- [Data block]:
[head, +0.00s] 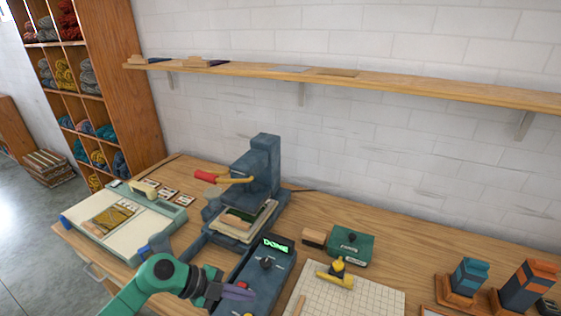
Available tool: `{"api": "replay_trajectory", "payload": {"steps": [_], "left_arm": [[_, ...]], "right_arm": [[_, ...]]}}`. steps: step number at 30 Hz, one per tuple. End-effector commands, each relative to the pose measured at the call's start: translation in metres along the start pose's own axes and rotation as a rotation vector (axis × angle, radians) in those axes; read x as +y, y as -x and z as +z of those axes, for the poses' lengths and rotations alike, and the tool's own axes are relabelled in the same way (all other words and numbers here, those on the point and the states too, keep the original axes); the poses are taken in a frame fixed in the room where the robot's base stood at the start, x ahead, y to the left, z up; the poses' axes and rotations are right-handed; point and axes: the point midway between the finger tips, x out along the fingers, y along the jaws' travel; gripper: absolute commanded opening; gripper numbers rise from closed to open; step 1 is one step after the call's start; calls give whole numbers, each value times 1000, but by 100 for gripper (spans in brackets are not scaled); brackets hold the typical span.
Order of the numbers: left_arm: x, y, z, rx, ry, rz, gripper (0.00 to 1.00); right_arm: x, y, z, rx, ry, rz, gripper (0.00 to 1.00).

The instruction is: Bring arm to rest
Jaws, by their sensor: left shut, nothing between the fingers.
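My left arm comes in from the bottom left. Its left gripper (238,293) is shut and empty, low over the front of the bench, beside the dark control box (262,268). The box's small display (277,246) shows green letters that read like "DONE". Whether the gripper touches the box cannot be told. My right gripper is not in view.
A blue-grey press (263,165) with a red-tipped lever stands behind the box. A pale tray (145,220) lies left, a gridded mat (370,299) right. A green block (351,247) and striped blocks (528,285) stand further right. A wall shelf (400,80) runs above.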

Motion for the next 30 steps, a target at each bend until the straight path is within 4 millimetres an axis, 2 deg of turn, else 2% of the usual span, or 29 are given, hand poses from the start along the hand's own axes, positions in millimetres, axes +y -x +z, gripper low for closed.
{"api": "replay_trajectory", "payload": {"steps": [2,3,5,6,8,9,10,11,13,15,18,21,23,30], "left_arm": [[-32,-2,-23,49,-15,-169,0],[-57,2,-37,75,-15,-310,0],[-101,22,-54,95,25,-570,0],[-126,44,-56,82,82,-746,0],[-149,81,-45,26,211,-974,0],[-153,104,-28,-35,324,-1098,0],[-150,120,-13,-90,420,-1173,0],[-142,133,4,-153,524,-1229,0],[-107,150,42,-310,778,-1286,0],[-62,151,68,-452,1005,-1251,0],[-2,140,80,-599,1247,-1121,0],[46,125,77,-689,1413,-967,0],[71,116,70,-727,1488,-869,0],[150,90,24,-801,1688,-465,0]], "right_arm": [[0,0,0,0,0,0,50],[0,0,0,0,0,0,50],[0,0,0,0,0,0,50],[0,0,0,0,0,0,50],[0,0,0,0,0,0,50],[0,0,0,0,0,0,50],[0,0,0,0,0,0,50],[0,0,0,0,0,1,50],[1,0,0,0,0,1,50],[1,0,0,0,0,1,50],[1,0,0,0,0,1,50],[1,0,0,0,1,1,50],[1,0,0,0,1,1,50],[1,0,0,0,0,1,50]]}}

- [Task description]:
Skip the pictures, then retype every line above exactly.

- [Complete answer]:
[head, +0.00s] 
Available tool: `{"api": "replay_trajectory", "payload": {"steps": [_], "left_arm": [[_, ...]], "right_arm": [[_, ...]]}}`. steps: step number at 30 Hz, one per tuple. End-effector commands, each relative to the pose measured at the call's start: translation in metres along the start pose's own axes and rotation as a rotation vector (axis × angle, radians) in those axes; read x as +y, y as -x and z as +z of those axes, for the poses' lengths and rotations alike, and the tool's own axes are relabelled in the same way (all other words and numbers here, those on the point and the states too, keep the original axes); the poses are taken in a frame fixed in the room where the robot's base stood at the start, x ahead, y to the left, z up; the poses' axes and rotations are right-handed; point and axes: the point midway between the finger tips, x out along the fingers, y along the jaws' travel; gripper: absolute commanded opening; gripper numbers rise from closed to open; step 1 is one step after the call's start; calls give whole numbers, each value times 1000, but by 100 for gripper (spans in brackets are not scaled); brackets hold the typical span.
Order of the numbers: left_arm: x, y, z, rx, ry, rz, gripper (0.00 to 1.00); right_arm: x, y, z, rx, ry, rz, gripper (0.00 to 1.00).

The instruction is: Bring arm to rest
Jaws, by their sensor: left shut, nothing between the fingers.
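My left arm comes in from the bottom left. Its left gripper (238,293) is shut and empty, low over the front of the bench, beside the dark control box (262,268). The box's small display (277,246) shows green letters that read like "DONE". Whether the gripper touches the box cannot be told. My right gripper is not in view.
A blue-grey press (263,165) with a red-tipped lever stands behind the box. A pale tray (145,220) lies left, a gridded mat (370,299) right. A green block (351,247) and striped blocks (528,285) stand further right. A wall shelf (400,80) runs above.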

Motion for the next 30 steps, a target at each bend until the straight path is within 4 millimetres an axis, 2 deg of turn, else 2% of the usual span, or 29 are given, hand poses from the start along the hand's own axes, positions in millimetres, axes +y -x +z, gripper low for closed.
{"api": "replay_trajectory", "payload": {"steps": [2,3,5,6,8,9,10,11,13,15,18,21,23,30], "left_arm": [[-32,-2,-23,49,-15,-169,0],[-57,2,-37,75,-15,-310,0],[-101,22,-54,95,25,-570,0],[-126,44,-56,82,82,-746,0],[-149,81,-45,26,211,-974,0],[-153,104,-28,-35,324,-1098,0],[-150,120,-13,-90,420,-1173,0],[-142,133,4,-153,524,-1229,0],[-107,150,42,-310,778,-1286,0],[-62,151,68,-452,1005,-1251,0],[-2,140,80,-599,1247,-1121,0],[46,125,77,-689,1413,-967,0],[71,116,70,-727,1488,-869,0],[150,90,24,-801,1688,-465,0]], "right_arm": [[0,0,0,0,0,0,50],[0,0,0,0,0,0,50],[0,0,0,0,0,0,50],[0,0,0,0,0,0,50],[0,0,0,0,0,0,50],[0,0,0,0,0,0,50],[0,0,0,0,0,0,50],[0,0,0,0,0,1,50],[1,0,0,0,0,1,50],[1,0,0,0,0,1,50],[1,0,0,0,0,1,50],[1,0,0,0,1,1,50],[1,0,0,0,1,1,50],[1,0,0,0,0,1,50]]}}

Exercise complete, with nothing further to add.